Only the lines from the one containing "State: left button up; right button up" to the end of the material are to be copied, exactly and in full; images stay out.

— BEGIN —

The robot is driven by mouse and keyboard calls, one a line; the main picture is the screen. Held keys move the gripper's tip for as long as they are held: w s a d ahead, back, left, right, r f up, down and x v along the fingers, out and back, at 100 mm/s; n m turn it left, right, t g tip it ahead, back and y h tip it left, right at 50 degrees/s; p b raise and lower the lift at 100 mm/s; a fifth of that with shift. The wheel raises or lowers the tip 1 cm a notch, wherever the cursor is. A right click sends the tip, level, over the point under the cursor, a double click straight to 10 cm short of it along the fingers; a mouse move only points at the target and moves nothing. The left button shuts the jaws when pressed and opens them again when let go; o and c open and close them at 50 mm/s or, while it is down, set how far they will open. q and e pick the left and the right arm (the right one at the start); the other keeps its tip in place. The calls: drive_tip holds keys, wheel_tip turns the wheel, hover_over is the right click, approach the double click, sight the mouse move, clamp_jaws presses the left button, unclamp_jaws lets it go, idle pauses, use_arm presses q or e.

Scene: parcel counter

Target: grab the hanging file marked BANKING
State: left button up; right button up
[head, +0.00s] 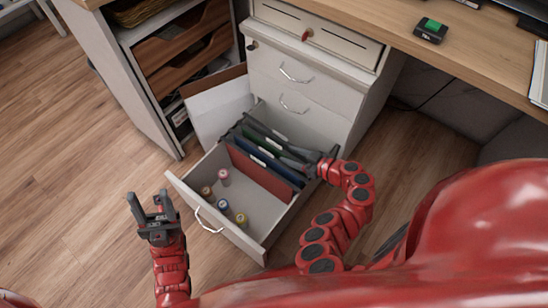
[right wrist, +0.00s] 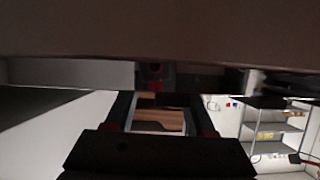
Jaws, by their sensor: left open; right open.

— END —

» Complete response
State: left button up; right button up
[head, +0.00s] 
[right wrist, +0.00s] 
Jaws, by their sensor: left open; right open.

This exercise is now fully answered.